A coalition of California environmental groups is calling on the California Department of Water Resources to build a complete, functional emergency spillway at Oroville Dam as part of a sweeping program to improve dam safety and flood control practices across the state and beyond.
The conservation coalition — including Friends of the River, the California Sportfishing Protection Alliance, the South Yuba River Citizens League and American Whitewater — released a 53-page report seeking to apply lessons learned from February’s Oroville spillway crisis.
The report includes dozens of recommendations to improve oversight and operation of dams, adopt more environmentally friendly flood control measures in the Central Valley, make dam safety issues more transparent to the public, and try to heal the long, unhappy relationship between the Department of Water Resources and Oroville and other communities in the Feather River basin.
“One of the overall issues here is that California’s existing dam and flood infrastructure really needs to be fixed now,” Eric Wesselman, Friends of the River executive director, said in presenting the report during a media call Tuesday. “The near catastrophe at Oroville is a wake-up call for action to keep water moving and ensure people are safe and downstream communities are protected at Oroville, as well as at other high-hazard dams around the country. The incident exposed this reality that 20th century water infrastructure and management policies don’t meet 21st century needs in a warming climate.”
The call for action at Oroville Dam continues a battle that began in 2005 when Friends of the River, the Sierra Club and the South Yuba group asked federal regulators to consider requiring DWR, the dam’s owner, to pave the emergency spillway — a tree-and-rock-covered hillside that slopes steeply from a 1,730-foot-long concrete overflow weir to the Feather River.
The groups argued that water cascading down the slope — an event that at that point had never occurred — posed a serious erosion threat and could prove disastrous both to the dam complex and downstream facilities and communities.
The Federal Energy Regulatory Commission (FERC) rejected the request to study the issue after receiving assurances from the Department of Water Resources that erosion along the emergency spillway would be limited and that it posed no risk to the dam’s other components. A 2014 FERC-DWR safety review rejected further study of the erosion scenario as too unlikely to merit further study.
When the dam’s main spillway failed in February, water rose rapidly in Lake Oroville and flowed over the emergency weir and down the unpaved hillside. The resulting erosion threatened to undermine the weir and unleash a wall of water down the Feather River, a prospect that prompted the evacuation of about 180,000 people downstream.
The Department of Water Resources is in the midst of a crash construction effort to get a partially rebuilt main spillway ready for use in time for the rainy season. At the same time, it’s taking steps that will reinforce the hillside that serves as the emergency spillway but stop well short of building a concrete channel to handle future overflows.
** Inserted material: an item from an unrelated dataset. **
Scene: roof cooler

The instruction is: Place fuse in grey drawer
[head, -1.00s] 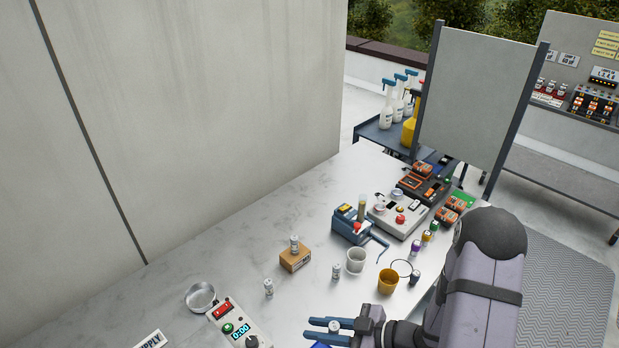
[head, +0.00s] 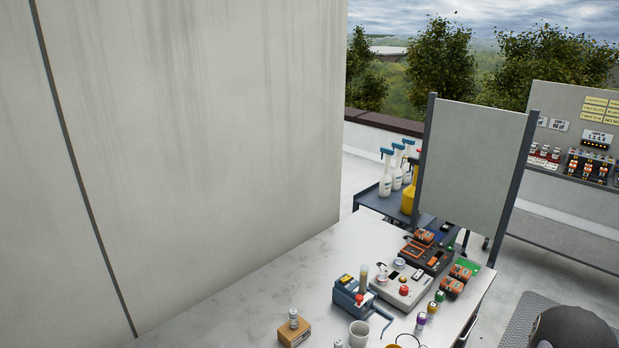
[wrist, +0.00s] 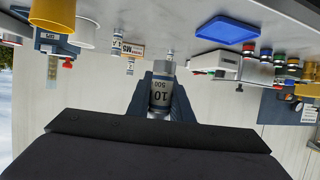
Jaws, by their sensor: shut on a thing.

Ron Stork, senior policy advocate for Friends of the River, said building a functional concrete emergency spillway is a necessary step to prevent a repeat of February’s near-disaster.
Noting that climate change increases the risk of “a true catastrophe” involving the state’s water infrastructure, Stork said the Department of Water Resources “must give us confidence that the reconstruction efforts at Oroville are well founded to ensure safe and reliable operations — and that, of course, must include construction of a complete emergency spillway.”
The report also calls for a fundamental change in how dams and attached facilities are inspected and evaluated. In a recommendation that echoes one made earlier this month by the independent forensic team studying the Oroville spillway failure, the coalition urges dam owners to conduct periodic comprehensive reviews of dam facilities to compare their original design and construction against current standards and for federal regulators to consider dam safety when they review dams for relicensing.
“Overall, we’re trying to have people, and people who manage water, look at water infrastructure differently,” said Chris Shutes, FERC projects director for the California Sportfishing Protection Alliance. “I would compare it to what happened after the Loma Prieta earthquake. We had engineers and architects going around looking at different buildings and re-evaluating them in light of what happened in Loma Prieta. And we’re kind of looking for the same kind of approach with water infrastructure.”